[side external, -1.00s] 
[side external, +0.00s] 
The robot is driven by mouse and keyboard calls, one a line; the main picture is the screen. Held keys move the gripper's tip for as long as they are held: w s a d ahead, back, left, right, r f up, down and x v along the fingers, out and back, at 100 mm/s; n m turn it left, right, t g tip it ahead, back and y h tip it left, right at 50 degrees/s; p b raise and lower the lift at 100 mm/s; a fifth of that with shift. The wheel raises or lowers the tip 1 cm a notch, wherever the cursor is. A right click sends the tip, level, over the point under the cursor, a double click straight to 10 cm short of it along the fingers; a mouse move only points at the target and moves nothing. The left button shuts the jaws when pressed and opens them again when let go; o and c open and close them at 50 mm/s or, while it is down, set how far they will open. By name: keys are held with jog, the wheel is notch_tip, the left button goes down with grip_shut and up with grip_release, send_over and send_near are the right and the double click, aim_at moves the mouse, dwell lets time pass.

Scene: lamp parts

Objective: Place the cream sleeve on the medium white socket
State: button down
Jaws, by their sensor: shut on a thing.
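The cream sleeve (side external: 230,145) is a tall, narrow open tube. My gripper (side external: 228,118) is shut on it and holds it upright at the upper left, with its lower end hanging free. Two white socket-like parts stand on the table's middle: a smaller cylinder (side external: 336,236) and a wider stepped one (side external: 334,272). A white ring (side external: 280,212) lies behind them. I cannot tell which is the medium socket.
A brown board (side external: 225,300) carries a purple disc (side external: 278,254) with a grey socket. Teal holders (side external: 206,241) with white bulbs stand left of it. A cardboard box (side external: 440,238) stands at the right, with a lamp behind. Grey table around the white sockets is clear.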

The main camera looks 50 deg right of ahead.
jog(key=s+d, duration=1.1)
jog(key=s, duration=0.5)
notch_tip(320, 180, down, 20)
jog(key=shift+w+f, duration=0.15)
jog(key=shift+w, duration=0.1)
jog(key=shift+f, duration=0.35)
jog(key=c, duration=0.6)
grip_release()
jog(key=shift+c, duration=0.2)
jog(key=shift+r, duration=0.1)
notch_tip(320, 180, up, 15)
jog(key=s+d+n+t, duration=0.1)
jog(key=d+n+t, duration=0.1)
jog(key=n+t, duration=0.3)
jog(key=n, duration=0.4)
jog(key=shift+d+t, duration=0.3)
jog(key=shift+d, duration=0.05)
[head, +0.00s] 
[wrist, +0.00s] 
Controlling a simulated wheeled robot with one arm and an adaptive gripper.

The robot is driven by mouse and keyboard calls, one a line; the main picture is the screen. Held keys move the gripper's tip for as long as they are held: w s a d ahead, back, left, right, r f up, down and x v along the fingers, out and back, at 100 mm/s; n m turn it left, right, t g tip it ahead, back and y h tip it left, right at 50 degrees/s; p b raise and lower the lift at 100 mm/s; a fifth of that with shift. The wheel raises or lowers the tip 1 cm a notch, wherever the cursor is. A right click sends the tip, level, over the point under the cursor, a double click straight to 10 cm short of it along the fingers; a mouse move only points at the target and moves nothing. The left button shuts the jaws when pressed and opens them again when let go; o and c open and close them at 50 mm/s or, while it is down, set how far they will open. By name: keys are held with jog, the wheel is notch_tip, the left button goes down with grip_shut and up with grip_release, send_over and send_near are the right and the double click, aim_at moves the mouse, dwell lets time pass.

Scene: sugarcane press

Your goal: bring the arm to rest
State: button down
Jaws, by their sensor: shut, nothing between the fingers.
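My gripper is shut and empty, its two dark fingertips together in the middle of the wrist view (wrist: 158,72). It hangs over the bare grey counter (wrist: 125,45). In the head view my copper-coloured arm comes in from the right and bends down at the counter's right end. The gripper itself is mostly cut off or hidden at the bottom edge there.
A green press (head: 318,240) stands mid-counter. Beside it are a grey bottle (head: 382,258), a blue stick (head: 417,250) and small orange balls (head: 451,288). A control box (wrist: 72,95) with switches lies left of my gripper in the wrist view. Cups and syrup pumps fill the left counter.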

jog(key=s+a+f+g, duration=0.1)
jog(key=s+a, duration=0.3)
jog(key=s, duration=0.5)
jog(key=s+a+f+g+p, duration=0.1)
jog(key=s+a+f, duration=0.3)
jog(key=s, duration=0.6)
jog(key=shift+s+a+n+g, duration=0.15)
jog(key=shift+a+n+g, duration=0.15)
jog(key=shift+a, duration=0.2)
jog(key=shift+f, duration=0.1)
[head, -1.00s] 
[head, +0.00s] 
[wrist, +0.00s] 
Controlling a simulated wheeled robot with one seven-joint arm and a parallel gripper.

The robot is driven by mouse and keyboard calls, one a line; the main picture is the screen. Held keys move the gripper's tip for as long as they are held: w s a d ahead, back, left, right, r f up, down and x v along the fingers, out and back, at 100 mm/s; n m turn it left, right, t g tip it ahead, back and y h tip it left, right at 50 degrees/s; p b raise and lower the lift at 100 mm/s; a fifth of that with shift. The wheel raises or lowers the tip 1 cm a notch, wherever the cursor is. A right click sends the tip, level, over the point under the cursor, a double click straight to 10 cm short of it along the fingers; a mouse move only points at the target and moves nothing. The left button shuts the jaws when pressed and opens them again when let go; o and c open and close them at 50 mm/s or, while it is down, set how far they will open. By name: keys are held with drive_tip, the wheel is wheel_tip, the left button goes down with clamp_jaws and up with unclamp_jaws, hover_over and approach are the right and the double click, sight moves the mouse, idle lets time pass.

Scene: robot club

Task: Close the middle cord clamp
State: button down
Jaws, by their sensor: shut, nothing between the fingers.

-=-=-

• The problem: Find the string "Controlling" in the records, then copy each line where it occurs.

• Solution:
Controlling a simulated wheeled robot with one arm and an adaptive gripper.
Controlling a simulated wheeled robot with one seven-joint arm and a parallel gripper.

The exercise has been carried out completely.